═════ Records to use ═════
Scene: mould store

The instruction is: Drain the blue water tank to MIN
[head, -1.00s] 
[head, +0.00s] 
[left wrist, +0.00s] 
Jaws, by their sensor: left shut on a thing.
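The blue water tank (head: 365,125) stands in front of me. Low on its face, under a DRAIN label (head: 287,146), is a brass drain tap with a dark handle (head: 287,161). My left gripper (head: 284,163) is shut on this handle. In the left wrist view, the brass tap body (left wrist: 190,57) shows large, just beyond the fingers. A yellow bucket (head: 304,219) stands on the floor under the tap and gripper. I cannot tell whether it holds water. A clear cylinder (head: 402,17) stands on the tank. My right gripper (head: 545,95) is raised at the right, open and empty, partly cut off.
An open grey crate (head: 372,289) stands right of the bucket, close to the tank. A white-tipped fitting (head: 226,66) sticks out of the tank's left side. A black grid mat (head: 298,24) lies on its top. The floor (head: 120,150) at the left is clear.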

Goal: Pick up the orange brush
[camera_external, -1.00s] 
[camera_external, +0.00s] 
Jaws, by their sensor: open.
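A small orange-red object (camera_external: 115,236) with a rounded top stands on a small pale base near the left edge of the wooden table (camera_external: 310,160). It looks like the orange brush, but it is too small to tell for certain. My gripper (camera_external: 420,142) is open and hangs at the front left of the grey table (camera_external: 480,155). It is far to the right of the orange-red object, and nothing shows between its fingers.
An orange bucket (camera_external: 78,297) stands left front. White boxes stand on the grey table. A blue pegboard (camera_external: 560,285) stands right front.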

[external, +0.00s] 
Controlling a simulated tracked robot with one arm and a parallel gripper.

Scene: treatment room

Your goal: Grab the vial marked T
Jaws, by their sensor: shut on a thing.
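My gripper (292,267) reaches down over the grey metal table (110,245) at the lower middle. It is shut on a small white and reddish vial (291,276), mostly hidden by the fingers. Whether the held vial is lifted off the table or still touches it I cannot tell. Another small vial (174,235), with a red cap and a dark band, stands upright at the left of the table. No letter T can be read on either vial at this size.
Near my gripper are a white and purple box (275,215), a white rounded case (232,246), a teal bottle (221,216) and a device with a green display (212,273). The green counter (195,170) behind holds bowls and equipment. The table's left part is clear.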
═════
Exercise brief: With the line containing "Scene: treatment room" as the first and the last line of the records as the final one, print exactly the lines in that span.

Output:
Scene: treatment room

Your goal: Grab the vial marked T
Jaws, by their sensor: shut on a thing.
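My gripper (292,267) reaches down over the grey metal table (110,245) at the lower middle. It is shut on a small white and reddish vial (291,276), mostly hidden by the fingers. Whether the held vial is lifted off the table or still touches it I cannot tell. Another small vial (174,235), with a red cap and a dark band, stands upright at the left of the table. No letter T can be read on either vial at this size.
Near my gripper are a white and purple box (275,215), a white rounded case (232,246), a teal bottle (221,216) and a device with a green display (212,273). The green counter (195,170) behind holds bowls and equipment. The table's left part is clear.

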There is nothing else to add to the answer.